Такое исключительное почитание правил практически ради самих правил пронизывает немецкую финансовую систему, как и всю жизнь в Германии. Оказывается, стало известно о том, как в июне 2007 г., как раз накануне краха, немецкая перестраховочная компания Munich Re организовала прием в честь своих лучших клиентов. Хозяева предлагали не только куриный ужин и соревнования по гольфу на ближайший к лунке удар, но и кутеж с проститутками в бане. Конечно, в финансовых кругах, как среди крупных, так и мелких игроков, такая вещь не редкость. Удивительно было то, как немцы организовали это мероприятие. Проституток пометили белыми, желтыми и красными лентами, чтобы знать, кому какая предназначена. После каждого полового акта жрице любви ставили на руку печать, дабы все знали, сколько раз ею пользовались. Немцам нужны были не просто проститутки: они хотели, чтобы все шло по правилам.
Возможно, из-за своей безмерной любви к официальным финансовым правилам немцы особенно сильно запали на ложную идею, которую эти правила породили: что существует такая вещь, как безрисковый актив. В конце концов, рейтинг ААА предполагал «безрисковый актив». Однако такой вещи, как безрисковый актив, не существует. Актив потому и приносит доход, что несет риск. Но идея безрискового актива, пик популярности которой приходится приблизительно на конец 2006 г., захватила инвестиционный мир, и сильнее всего клюнули на эту удочку немцы. Я тоже об этом слышал — от сотрудников фирм с Уолл-стрит, которые имели дело с немецкими покупателями облигаций. «Все дело в немецком менталитете, — сказал мне один из них. — Они говорят: “Я проверил, они удовлетворяют всем требованиям. Риска нет”. Форма ставилась выше содержания. Вы работаете с немцами, а они — как бы получше выразиться — не ладят с риском от природы. Они генетически предрасположены к тому, чтобы все испортить». Если облигация внешне выглядела чистой, немцы позволяли ей испачкаться внутри до такой степени, до какой сумела это сделать Уолл-стрит.
Теперь Ретиг хочет подчеркнуть: то, что было внутри, не имеет значения.IKB нужно было спасать, что и было сделано государственным банком 28 июля 2007 г.
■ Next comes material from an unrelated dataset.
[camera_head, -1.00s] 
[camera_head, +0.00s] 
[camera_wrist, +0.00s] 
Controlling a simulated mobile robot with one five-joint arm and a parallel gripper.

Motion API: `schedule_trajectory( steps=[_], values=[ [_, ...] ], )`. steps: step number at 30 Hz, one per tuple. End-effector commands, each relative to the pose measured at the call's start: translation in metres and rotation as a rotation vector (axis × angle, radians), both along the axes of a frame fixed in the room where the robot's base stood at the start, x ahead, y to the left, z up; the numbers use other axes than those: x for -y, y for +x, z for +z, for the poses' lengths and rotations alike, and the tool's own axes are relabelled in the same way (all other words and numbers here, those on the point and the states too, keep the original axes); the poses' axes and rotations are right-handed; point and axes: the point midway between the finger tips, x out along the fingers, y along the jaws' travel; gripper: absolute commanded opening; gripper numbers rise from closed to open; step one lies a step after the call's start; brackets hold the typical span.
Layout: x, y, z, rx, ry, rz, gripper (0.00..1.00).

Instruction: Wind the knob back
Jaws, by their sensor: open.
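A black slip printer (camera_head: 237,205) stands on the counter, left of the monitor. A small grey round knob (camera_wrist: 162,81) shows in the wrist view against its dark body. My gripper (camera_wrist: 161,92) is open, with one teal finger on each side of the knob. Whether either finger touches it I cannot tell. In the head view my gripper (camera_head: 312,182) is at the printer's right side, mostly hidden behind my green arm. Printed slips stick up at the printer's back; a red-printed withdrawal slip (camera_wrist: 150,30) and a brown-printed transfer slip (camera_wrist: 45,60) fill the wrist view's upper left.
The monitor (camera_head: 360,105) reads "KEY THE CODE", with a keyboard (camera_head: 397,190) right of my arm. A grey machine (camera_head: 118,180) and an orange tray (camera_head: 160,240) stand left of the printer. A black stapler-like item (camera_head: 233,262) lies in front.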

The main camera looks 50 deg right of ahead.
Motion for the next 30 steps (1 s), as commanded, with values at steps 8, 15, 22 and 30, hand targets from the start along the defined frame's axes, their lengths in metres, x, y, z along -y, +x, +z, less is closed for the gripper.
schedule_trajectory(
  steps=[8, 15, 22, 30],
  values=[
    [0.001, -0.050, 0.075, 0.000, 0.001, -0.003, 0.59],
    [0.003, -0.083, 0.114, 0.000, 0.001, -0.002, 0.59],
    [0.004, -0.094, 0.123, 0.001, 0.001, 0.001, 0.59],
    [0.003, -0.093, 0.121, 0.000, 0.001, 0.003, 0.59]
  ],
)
При капитале примерно в $4 млрд он потерял более $15 млрд. Когда он потерпел крах, немецкие СМИ захотели узнать, сколько американских низкокачественных облигаций нахватали эти немецкие банкиры. Генеральный директор IKB Штефан Орт-зайфен публично заявил, что IKB практически не держал никакие низкокачественные облигации — за что, собственно, и был обвинен во введении инвесторов в заблуждение. «Он сказал правду, — говорит Ретиг. — Он думал, что не держал низкокачественных бумаг. Они не могли дать точных цифр по низкокачественным облигациям, потому что сами их не знали. Системы мониторинга IKB не различали низкокачественные и качественные ипотечные продукты. Вот поэтому так все и произошло». По словам Ретига, еще в 2005 г. он предлагал построить систему для более точного выяснения, какие кредиты стоят за сложными облигациями, которые они покупали у фирм с Уолл-стрит, но руководство IKB не хотело тратить на это деньги. «Я сказал им: “У вас есть портфель на $20 млрд, вы делаете по $200 млн в год, а мне отказываете в $6,5 млн”. Но они все равно отказались».
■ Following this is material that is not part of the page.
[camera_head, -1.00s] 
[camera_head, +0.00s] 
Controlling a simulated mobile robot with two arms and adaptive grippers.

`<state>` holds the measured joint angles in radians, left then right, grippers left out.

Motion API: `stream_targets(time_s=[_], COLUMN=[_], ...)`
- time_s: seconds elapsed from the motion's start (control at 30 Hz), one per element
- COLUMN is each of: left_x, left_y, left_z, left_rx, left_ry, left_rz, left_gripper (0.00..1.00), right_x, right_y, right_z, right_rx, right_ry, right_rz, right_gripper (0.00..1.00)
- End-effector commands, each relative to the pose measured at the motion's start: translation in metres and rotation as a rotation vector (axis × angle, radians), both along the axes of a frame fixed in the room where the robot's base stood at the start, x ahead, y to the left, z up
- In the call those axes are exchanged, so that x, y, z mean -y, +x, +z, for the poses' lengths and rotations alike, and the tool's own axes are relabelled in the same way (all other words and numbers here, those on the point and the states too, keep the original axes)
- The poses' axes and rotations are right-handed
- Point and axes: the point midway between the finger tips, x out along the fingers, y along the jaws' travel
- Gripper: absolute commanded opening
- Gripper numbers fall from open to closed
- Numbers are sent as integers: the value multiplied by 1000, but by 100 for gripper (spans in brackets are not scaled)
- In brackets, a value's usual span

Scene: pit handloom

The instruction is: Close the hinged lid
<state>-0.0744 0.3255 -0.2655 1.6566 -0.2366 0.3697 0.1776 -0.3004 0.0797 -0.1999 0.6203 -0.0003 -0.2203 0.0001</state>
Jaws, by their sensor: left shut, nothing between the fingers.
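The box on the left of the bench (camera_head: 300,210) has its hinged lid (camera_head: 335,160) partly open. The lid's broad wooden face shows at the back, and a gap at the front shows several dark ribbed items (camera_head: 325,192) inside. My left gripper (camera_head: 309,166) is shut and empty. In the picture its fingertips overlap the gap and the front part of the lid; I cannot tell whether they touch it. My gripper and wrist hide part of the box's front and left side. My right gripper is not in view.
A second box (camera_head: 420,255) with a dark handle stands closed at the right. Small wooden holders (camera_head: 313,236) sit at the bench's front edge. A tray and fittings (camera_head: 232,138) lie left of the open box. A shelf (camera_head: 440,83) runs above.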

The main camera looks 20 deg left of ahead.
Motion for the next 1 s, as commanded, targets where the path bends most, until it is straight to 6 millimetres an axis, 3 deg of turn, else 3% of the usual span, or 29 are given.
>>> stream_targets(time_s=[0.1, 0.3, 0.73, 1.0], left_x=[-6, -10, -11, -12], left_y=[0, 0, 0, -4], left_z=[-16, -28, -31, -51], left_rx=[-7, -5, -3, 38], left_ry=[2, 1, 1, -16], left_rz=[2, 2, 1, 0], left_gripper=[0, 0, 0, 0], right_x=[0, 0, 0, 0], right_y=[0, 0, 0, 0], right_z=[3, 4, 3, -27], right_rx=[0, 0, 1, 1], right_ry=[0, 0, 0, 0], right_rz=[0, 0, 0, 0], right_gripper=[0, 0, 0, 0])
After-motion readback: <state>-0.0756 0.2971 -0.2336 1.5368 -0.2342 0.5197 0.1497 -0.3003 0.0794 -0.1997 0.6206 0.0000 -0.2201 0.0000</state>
В ТРЕТИЙ РАЗ ЗА ВСЕ это время мы пересекаем незримую границу и в течение 20 минут пытаемся понять, где находимся: в Восточной или Западной Германии. Шарлотта родилась и выросла в восточногерманском городе Лейпциге, но, как и я, не знает, на какой мы сейчас территории. «Теперь это трудно понять, можно только спросить кого-нибудь, — говорит она. — Им нужно поставить указатель». Территория, некогда изуродованная траншеями, колючей проволокой и минными полями, выглядит теперь как слабо пересеченная местность. По крайней мере снаружи все идеально чисто. Где-то поблизости от этой бывшей границы мы останавливаемся на заправке. Три колонки стоят в узком туннеле: невозможно ни маневрировать, ни разминуться с другим автомобилем. Трем водителям приходится одновременно наполнять баки и одновременно выезжать, стоит одному замешкаться, остальным придется его ждать. Никто из водителей не мешкает. Немецкие водители обслуживают свои автомобили с ловкостью механиков «Формулы-1». Именно из-за архаичности сооружения Шарлотта решает, что мы, должно быть, еще в Западной Германии. «В Восточной Германии вы уже не увидите таких бензоколонок, — говорит она. — В Восточной Германии все новое. Она также утверждает, что может по внешнему виду определить, из какой части Германии тот или иной человек, особенно если это мужчина. «Западные немцы намногоболее гордые люди. Они стоят прямо. Восточные немцы более склонны к сутулости. Западные немцы считают восточных ленивыми».